I have two application pools in use. One hosts a single application, the other hosts two. These applications are used to support day-to-day work in our office, being a local instance of TFS that users access either via a website or a local Visual Studio client. The machine is a virtual Windows Host with 16GB maximum RAM, with regular usage hovering around 10.5GB.

The values in question are Recycling Request Limit, Private Memory Limit, and Virtual Memory Limit.

The default value for all three of these is "0", which indicates "Unlimited". This isn't allowed.

So far, it appears that whenever I set basically any value in the fields in question, performance of TFS degrades. It's still accessible, but noticeably way slower.

For the memory limits, I had found some guidance online that the applications should only normally use something like 1.6GB, so I began my trial with a 2GB limit on both pools. This didn't work well, so I kept increasing it until I was offering both pools the maximum limit of 16GB (expressed in kb, so 16777216kb). The quantities used in both the Private Memory Limit and Virtual Memory Limit were kept the same, since nothing seemed to indicate they should be separate.

Request Limits for recycling, another value that can't be "0" anymore, was set to 35000 - which was an IIS 6.5 "best practice", apparently.

I am uncertain why performance has degraded.

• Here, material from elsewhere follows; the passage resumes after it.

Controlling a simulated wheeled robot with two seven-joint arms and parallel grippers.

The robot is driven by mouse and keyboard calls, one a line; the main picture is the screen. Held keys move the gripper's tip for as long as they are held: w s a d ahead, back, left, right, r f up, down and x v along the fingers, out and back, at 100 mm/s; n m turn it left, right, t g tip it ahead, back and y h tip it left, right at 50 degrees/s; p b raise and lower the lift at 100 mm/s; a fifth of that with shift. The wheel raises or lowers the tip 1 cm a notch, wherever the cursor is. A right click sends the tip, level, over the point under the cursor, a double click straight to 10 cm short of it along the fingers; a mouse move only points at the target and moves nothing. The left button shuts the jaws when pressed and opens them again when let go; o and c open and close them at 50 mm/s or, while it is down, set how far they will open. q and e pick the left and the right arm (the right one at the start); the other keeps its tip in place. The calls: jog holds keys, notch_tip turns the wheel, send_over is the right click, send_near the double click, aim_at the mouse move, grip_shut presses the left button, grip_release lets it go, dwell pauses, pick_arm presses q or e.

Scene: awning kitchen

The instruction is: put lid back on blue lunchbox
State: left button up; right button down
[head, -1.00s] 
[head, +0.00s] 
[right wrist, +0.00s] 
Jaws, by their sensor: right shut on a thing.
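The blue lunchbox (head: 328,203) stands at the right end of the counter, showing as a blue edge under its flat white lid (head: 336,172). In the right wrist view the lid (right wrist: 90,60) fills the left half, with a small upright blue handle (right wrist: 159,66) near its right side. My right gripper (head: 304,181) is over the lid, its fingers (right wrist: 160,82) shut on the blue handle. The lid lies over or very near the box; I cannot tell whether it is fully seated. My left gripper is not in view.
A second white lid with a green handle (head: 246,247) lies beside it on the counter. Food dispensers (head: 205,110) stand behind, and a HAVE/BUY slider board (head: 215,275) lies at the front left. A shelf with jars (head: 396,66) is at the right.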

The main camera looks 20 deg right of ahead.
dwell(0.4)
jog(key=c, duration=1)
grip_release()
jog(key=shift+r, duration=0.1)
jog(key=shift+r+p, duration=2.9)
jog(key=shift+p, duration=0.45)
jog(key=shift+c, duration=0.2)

It would seem to me that these configuration changes are preventing IIS applications from getting all the memory they need, causing them to bog down. However, I am, apparently, permitting the applications in question to use 16GB - which for sure would be the same as "0", since that is the most memory they'd be able to take from an "Unlimited" setting on a 16GB RAM hosting VM.

Setting the memory limits back to "0" boosts performance, and setting the Request Limit back improves it just a bit more.

Curiously, regardless of what these settings are at, machine memory usage doesn't seem to deviate.

Unfortunately I am at a loss as to how to configure this correctly, as the requirements in question make no proscriptions. Beyond just finding advice on what quantity to set it, I was also unable to find a concrete resource on how to figure it out on my own - that is, I can hand-jam in someone else's values, but it's not clear on how I should be able to look at my own applications and derive a result based on some known value. I do know that the w3wp process is an IIS worker process that manages application pools - but it only seems to want a peak of ~228,000K - according to Task Manager, anyways.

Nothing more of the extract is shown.